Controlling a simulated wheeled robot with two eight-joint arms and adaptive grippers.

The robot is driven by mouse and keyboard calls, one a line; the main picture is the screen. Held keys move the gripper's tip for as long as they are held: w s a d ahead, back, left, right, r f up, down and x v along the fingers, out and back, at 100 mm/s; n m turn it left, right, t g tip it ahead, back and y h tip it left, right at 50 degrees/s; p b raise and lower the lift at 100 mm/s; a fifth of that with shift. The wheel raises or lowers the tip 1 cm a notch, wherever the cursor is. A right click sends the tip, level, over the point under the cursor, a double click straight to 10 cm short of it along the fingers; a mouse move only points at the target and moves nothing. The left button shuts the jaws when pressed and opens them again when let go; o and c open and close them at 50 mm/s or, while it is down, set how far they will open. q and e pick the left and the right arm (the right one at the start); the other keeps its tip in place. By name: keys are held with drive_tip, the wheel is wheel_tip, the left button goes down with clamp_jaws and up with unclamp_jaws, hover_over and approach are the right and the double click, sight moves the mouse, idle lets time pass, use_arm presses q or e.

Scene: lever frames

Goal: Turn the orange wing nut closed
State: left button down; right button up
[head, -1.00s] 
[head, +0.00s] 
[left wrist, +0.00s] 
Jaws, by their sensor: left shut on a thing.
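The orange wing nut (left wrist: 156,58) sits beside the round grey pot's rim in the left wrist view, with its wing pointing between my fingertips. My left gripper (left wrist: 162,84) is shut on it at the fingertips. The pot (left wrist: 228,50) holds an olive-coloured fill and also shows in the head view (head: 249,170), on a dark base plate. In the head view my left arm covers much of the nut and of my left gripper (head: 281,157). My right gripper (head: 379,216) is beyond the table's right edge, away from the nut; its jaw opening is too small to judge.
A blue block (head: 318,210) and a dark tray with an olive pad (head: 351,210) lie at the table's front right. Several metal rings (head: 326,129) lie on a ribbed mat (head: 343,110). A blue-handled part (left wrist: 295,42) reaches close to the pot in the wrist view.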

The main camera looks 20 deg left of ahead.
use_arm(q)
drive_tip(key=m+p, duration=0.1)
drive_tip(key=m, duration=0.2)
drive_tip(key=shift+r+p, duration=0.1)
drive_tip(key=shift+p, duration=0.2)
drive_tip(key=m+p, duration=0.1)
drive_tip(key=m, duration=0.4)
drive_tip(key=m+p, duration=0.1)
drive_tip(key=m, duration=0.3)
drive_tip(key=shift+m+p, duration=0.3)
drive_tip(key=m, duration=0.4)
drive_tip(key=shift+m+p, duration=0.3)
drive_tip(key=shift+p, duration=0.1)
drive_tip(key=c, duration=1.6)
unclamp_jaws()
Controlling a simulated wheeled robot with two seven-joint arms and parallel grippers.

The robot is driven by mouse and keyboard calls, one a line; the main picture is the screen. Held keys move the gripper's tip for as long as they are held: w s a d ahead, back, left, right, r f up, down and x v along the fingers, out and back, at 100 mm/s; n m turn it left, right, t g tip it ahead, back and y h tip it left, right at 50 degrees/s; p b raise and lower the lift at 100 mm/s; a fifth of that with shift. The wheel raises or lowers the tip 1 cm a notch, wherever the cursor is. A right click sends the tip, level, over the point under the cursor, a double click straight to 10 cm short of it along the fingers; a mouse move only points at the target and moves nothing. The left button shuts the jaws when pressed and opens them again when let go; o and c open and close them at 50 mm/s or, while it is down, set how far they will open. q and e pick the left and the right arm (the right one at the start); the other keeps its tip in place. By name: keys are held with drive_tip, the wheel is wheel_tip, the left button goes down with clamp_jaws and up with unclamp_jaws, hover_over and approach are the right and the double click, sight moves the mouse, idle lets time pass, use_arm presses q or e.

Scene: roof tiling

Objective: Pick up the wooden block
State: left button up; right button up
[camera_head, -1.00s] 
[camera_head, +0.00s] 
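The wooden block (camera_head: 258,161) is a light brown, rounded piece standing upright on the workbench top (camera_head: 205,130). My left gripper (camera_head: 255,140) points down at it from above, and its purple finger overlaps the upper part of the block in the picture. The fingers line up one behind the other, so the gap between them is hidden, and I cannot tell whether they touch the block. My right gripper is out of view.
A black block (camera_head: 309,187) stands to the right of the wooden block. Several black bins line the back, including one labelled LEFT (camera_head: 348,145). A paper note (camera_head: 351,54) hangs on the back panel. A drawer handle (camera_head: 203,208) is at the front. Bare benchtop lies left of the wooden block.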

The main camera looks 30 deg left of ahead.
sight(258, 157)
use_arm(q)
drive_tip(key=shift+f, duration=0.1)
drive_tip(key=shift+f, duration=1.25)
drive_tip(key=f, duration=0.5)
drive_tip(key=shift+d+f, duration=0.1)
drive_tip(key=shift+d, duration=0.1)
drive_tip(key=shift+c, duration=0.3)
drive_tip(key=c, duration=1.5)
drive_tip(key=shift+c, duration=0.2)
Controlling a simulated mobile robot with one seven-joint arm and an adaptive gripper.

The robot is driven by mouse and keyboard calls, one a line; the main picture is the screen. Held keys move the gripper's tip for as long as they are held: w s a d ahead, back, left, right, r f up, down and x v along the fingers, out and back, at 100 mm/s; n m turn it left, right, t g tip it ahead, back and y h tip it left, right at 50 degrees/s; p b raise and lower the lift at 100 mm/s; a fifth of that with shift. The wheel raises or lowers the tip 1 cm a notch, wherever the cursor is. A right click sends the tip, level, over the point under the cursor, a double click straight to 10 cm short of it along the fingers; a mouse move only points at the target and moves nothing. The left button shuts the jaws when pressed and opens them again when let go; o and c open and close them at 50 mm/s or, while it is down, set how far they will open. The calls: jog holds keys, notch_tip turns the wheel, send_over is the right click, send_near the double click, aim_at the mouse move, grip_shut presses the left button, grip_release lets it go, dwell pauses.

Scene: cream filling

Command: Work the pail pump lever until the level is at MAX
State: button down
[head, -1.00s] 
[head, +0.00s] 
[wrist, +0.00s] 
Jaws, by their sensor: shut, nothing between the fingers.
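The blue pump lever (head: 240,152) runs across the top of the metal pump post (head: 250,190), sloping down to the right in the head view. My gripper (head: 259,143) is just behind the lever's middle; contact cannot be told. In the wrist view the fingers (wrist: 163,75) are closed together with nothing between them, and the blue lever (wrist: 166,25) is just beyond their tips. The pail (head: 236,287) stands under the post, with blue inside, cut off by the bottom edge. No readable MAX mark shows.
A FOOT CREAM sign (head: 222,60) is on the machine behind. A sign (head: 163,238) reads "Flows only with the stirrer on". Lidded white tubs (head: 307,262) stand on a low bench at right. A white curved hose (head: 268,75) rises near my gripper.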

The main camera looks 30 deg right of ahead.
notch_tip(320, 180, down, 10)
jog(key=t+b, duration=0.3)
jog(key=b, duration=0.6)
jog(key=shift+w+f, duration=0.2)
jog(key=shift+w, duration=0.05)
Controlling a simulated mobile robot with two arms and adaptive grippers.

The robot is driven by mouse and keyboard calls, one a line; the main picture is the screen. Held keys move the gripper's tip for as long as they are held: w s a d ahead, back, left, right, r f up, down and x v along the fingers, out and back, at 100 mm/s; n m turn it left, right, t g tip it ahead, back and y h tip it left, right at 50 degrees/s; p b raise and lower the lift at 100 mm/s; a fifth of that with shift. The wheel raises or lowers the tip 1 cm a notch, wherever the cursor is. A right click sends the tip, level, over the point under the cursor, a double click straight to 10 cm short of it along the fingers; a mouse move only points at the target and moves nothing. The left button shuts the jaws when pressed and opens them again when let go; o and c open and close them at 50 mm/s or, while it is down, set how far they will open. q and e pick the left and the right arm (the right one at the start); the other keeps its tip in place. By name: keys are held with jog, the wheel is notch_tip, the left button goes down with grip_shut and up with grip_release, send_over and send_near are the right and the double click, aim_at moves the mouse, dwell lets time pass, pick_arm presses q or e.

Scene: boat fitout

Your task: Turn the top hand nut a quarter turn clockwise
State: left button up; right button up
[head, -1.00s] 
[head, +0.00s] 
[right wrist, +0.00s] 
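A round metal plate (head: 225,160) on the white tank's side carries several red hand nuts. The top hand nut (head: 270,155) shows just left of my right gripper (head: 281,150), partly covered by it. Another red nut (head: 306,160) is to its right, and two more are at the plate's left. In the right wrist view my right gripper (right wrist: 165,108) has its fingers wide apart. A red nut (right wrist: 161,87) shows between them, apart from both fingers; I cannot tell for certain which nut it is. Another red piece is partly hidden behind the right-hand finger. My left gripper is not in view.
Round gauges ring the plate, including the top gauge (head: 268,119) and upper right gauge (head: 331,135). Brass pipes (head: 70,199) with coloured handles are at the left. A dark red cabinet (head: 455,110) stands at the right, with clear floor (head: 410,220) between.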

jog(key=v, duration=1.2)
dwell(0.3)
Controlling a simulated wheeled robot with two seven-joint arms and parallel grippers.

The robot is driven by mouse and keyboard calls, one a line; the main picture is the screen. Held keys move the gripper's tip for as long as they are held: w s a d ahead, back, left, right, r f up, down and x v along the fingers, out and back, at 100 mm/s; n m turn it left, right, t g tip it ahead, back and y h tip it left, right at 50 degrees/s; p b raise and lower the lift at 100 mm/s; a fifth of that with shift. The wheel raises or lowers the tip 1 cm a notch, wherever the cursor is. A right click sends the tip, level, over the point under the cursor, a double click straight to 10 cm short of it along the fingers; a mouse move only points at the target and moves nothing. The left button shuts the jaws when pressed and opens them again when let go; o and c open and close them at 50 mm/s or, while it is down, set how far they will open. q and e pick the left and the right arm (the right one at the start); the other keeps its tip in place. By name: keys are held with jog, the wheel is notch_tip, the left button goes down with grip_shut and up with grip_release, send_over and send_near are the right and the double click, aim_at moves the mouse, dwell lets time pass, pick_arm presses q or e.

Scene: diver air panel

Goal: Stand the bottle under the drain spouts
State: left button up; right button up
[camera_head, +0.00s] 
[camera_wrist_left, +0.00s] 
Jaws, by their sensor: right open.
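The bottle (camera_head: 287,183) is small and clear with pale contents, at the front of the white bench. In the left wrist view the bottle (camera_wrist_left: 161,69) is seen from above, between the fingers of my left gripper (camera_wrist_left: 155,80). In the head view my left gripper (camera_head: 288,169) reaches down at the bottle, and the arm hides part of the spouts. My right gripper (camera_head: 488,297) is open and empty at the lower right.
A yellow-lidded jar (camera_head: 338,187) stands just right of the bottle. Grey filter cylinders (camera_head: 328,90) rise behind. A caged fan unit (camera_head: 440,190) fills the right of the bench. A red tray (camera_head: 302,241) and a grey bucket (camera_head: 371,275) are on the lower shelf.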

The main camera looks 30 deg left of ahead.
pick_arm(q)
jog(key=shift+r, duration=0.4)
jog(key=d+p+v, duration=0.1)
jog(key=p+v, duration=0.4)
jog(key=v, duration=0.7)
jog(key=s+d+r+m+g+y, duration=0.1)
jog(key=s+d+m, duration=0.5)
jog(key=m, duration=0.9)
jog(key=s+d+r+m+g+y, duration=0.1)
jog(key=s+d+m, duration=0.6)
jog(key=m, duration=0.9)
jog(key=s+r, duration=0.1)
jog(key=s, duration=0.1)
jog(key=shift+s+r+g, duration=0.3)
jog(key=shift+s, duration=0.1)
------------------------------------
What needs to be done => Begin with the first line of the records and reproduce each line as is, ending with the line that holds "Scene: lever frames".

Response =>
Controlling a simulated wheeled robot with two eight-joint arms and adaptive grippers.

The robot is driven by mouse and keyboard calls, one a line; the main picture is the screen. Held keys move the gripper's tip for as long as they are held: w s a d ahead, back, left, right, r f up, down and x v along the fingers, out and back, at 100 mm/s; n m turn it left, right, t g tip it ahead, back and y h tip it left, right at 50 degrees/s; p b raise and lower the lift at 100 mm/s; a fifth of that with shift. The wheel raises or lowers the tip 1 cm a notch, wherever the cursor is. A right click sends the tip, level, over the point under the cursor, a double click straight to 10 cm short of it along the fingers; a mouse move only points at the target and moves nothing. The left button shuts the jaws when pressed and opens them again when let go; o and c open and close them at 50 mm/s or, while it is down, set how far they will open. q and e pick the left and the right arm (the right one at the start); the other keeps its tip in place. By name: keys are held with drive_tip, the wheel is wheel_tip, the left button goes down with clamp_jaws and up with unclamp_jaws, hover_over and approach are the right and the double click, sight moves the mouse, idle lets time pass, use_arm presses q or e.

Scene: lever frames

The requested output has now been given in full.